- _EXERCISE BRIEF_
Look through the lines below and state how many hold the word "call". Write only the number.

──────── MATERIAL ────────

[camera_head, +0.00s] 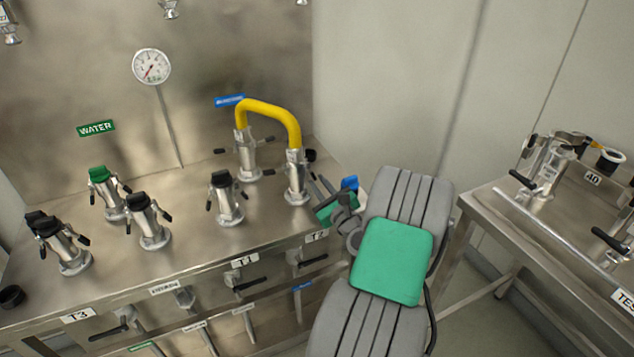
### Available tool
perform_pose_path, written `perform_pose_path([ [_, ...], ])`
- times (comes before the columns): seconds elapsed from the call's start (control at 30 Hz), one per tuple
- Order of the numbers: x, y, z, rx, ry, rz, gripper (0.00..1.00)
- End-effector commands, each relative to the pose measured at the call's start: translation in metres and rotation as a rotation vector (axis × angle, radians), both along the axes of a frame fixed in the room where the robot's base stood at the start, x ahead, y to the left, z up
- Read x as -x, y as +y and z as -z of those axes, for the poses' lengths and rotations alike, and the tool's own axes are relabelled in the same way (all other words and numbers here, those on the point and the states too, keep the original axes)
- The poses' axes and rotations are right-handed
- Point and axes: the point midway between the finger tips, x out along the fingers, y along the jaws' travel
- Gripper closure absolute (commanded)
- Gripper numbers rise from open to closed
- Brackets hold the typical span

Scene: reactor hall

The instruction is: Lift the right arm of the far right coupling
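The far right coupling (296,183) is an upright metal fitting on the steel bench, with one end of a yellow hose (272,108) plugged into its top. Its right arm has a black end (310,155) beside the upper body, to the right. I cannot clearly tell its tilt. My gripper (317,181) is just right of this coupling and below the black end. Its two grey fingers point up and left, with a narrow gap between them and nothing seen in it. My grey and green arm hides part of the wrist.
The hose's other end is on a coupling (247,158) behind and left. Several black-capped couplings and a green-capped one (105,188) stand further left on the bench. A pressure gauge (151,66) is on the back panel. A second steel table (550,225) with fittings stands at right.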

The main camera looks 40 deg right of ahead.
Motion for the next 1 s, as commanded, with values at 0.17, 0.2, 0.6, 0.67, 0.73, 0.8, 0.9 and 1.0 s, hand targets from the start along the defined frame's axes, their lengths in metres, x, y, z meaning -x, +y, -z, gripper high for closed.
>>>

────────

- _TASK OUTPUT_
2